■ Exercise aim ■
Each line from the top of the listing through the one holding "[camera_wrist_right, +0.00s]" should be restated word for word, with nothing added and no pictures.

■ Recorded information ■
:::

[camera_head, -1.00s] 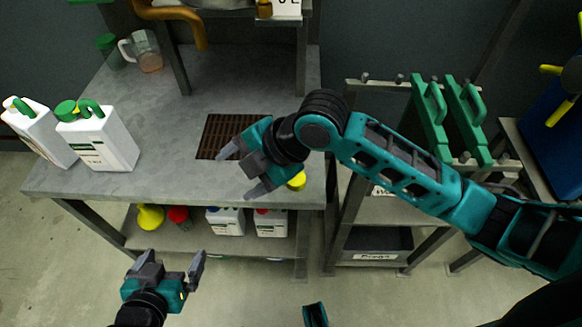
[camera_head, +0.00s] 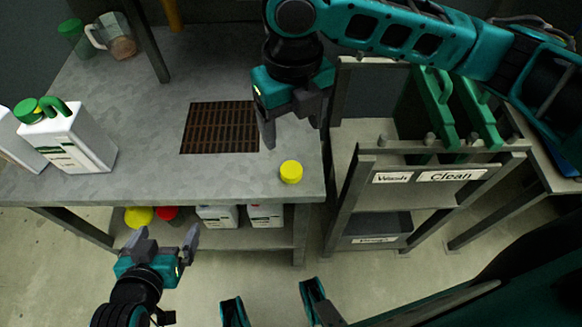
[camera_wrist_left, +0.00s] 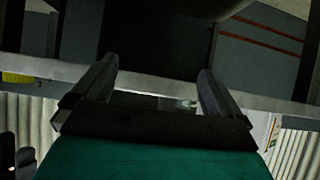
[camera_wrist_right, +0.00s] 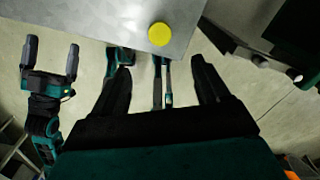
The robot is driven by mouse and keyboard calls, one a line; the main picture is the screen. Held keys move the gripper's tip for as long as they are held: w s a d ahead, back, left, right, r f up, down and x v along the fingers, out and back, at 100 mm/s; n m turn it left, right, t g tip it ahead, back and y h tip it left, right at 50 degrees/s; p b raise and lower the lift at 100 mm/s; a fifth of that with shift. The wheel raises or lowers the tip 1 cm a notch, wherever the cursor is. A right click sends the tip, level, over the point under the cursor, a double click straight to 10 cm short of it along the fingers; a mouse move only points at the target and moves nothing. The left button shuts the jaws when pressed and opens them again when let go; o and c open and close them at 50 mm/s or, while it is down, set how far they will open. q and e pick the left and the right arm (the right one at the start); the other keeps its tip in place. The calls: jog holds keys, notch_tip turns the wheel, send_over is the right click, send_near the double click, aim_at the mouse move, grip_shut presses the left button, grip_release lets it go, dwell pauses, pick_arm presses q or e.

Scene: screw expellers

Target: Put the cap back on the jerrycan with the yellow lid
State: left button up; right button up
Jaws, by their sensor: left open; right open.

:::

■ Result below ■
[camera_head, -1.00s] 
[camera_head, +0.00s] 
[camera_wrist_left, +0.00s] 
[camera_wrist_right, +0.00s] 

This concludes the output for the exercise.